The visual showcase, sense of scale, masterful audio mixing, and incredibly satisfying gameplay, all packaged within the dense universe of Warhammer 40K, makes Space Marine 2 the ultimate f*ck yea experience.
For the Emperor!
The campaign of Warhammer 40000: Space Marine 2 is exactly what a video game campaign should be. It is a well-paced 8-10 hour experience that contains little to no filler or padded content meant to artificially extend the running time. It’s digestible, easy to jump in and out, and gripping from start to finish. The shorter than usual run time allowed Saber Interactive to pay attention to filling up the screen with intentional content. It all sounds, looks, and feels awesome.
The first game was clearly inspired by the dude-bro testosterone template of Gears of War which was cool in concept, but it was definitely a product of its time. It’s bland grey aesthetic and simplistic mission design didn’t really age well. While it’s still perfectly playable nowadays on modern hardware, and I do recommend doing so because it’s still a cool game with a great story, Space Marine 2 just blows it out of the park. This is exactly what sequels should do. Take what worked in the original and crank it all up to insane levels of polish.
Set approximately 200 years after the events of the first game, Space Marine 2 puts players back into the heavy boots of Demetrian Titus. Once a Captain, Titus has spent the last hundred years serving as a Blackshield in the Deathwatch, atoning for what he believes to be a disgrace to his former chapter. His penance is interrupted when an Archmagos of the Adeptus Mechanicus requests help to save the planet Kadaku from a Tyranid invasion. Titus goes but is critically injured. Saved by the Ultramarines, Chapter Master Marneus Calgar has Titus undergo the Rubicon Primaris procedure, enhancing his strength, speed, and intelligence to keep him alive. Titus is then persuaded to rejoin the Ultramarines for a shot at redemption.

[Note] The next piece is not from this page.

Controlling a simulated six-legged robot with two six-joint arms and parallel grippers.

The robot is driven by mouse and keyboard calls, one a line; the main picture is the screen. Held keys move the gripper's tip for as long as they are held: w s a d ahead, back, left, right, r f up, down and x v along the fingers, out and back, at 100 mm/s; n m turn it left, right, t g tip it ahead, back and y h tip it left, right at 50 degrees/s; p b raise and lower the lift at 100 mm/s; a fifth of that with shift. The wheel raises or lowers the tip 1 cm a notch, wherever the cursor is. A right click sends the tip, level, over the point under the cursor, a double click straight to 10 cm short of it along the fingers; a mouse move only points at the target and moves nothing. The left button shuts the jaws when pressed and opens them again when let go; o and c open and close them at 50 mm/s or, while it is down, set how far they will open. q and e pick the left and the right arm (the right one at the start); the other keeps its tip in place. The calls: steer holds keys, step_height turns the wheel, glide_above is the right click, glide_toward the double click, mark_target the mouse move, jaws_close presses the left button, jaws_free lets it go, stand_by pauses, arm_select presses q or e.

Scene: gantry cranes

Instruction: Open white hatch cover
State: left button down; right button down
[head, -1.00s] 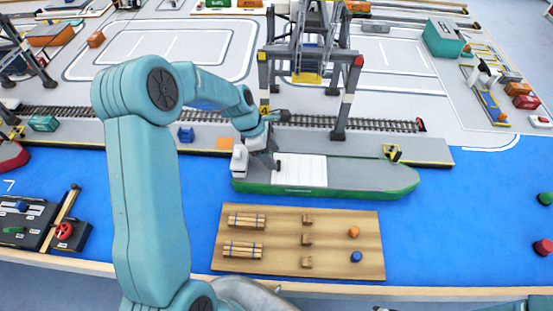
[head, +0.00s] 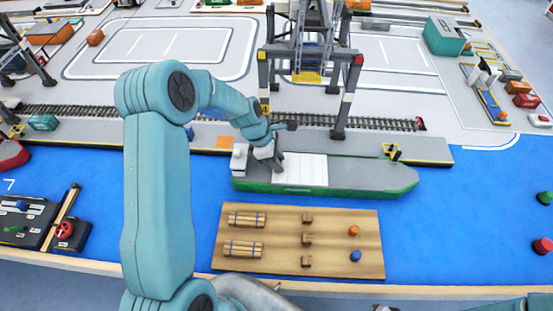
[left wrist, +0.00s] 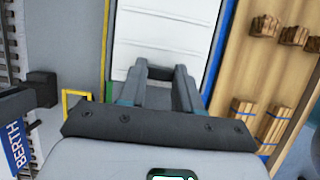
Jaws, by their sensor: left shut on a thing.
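The white hatch cover (head: 306,169) lies on the deck of the green-hulled grey ship (head: 365,178) and looks flat. In the left wrist view the white hatch cover (left wrist: 168,38) stretches away from my fingers. My left gripper (head: 277,167) is at the cover's left end, just right of the ship's white cabin (head: 239,160). In the left wrist view my left gripper (left wrist: 161,75) is shut on the cover's near end; the exact contact is hidden by the fingers. My right gripper is not in view; only a bit of my right arm shows at the bottom right.
A gantry crane (head: 348,95) stands over the quay behind the ship. A wooden board (head: 285,256) with bundles, small blocks and pegs lies in front. Blue water area (head: 450,240) is free at right.

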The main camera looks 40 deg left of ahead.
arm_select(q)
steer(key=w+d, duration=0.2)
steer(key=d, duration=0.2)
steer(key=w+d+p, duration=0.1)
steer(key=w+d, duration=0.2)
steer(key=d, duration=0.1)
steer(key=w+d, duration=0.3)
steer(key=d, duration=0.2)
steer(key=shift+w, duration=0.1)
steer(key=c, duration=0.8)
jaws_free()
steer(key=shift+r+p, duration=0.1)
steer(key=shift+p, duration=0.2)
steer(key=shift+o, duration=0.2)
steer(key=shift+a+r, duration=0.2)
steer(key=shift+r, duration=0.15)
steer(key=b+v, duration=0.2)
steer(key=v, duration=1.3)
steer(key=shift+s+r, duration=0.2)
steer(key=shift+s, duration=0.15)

What comes next is an insane rollercoaster that you never want to get out of. Insane action? Check. Incredibly atmosphere and spectacle? Check. Classic tension between you and your fellow testosterone-filled Ultramarines? Check. It’s all here.
The Tyranids are a great new faction to fight against given how played out and tired I was already of the Orks. What they lost in goofy personalities is made up for in the animalistic tendencies. Tyranids know nothing but to brutally destroy their prey. It also helps that majority of them look like alien velociraptors, which is always a plus in my books. The game constantly makes you feel that no matter how badass the Ultramarines are, you’re always outnumbered and just at the brink of failure when it comes to fighting against these things. They are overwhelming in numbers and even follow the World War Z thing where they just stack on top of each other to climb a wall. It’s impressive on both a technical and spectacle perspective.
Speaking of which, Space Marine 2 is probably one of the best-looking games to ever be released. Playing this on an AMD Ryzen 5 5600X with a 4070 GPU setup really showed what my rig was capable of. A far cry from the colorless look of the first game, Space Marine 2 is colorful, brutal, and dense in the way it presents its environments, skyboxes, and character models. It’s a masterclass in art direction and truly brings the world of Warhammer 40K to life. You simply have to see it to believe it. Incredible work.
Gameplay is actually very simplistic and similar to the first. You have a primary, secondary, and melee weapons with a special move that you can charge up. You also have a dodge, block, parry, and execute abilities. It plays extremely well with a controller as well. While it may sound basic, the way the Tyranids burst into bloody bits, and feel of being surrounded on all sides, and the sheer amount of enemies, big and small, that charges its way towards you is a sight to behold. Take what the modern Doom remakes have done in terms of push-forward combat, and you’ll find something similar here.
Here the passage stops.